Differentiable GPU kernel autotuner with Transfer Learning

Autotuner
CUDA
Kernel
Differentiable
vLLM
Transfer Learning
Amazon Internship
PyTorch
SciPy
GPU
Developed a robust, end-to-end differentiable GPU kernel autotuner for vLLM that requires very little (n<1000) ground truth for tuning.
Published

August 2025

NoteNote

Amazon AWS Internship Summer 2025

Amazon intern workshop day! James Basa on the right.

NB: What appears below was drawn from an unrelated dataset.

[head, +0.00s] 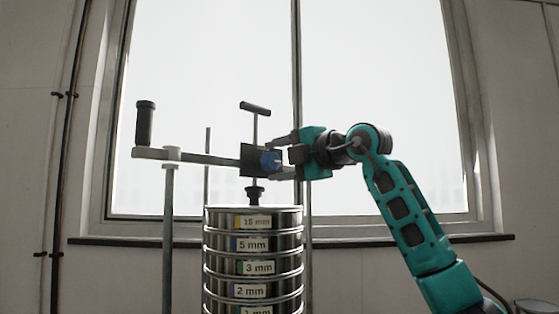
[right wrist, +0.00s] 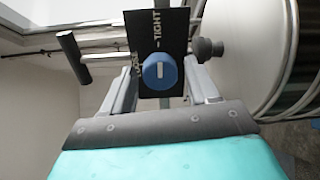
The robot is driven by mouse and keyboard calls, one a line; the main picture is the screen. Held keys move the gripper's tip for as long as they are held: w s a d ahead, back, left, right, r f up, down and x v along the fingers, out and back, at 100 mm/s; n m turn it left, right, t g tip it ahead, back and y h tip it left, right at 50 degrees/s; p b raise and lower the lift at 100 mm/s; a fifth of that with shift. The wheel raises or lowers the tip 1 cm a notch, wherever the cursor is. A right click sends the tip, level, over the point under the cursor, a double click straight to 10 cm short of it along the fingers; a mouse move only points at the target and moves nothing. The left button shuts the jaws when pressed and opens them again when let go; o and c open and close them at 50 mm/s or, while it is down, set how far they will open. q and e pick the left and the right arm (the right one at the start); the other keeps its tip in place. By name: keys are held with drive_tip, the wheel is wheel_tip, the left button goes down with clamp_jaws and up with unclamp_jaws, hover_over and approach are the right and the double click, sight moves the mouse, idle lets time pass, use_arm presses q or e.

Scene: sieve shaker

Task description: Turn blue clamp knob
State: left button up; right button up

Amazon intern workshop day! James Basa on the right.

Overview

Developed a robust, end-to-end differentiable GPU kernel autotuner for vLLM that works well with as low as 1% ground truth of the total search space. The solution also performs transfer learning and can leverage cheaper kernel tuning data to reduce new kernel tuning time from days to hours.

Findings

  • Across six datasets, our auto-tuner obtained an improvement in cross-validation accuracy of 0.85× − 1.60× compared to 16 other ML and tabular transformer models (commonly used for performance modeling) on 1% ground truth. Accuracy continued to improve and outperformed all baselines as the training data increased.

  • In transfer learning, up to 12.7% accuracy improvement was observed when an expensive CUDA kernel was tuned using only 100 config-perf pairs and leveraged with similar and cheaper Triton kernel’s tuning data.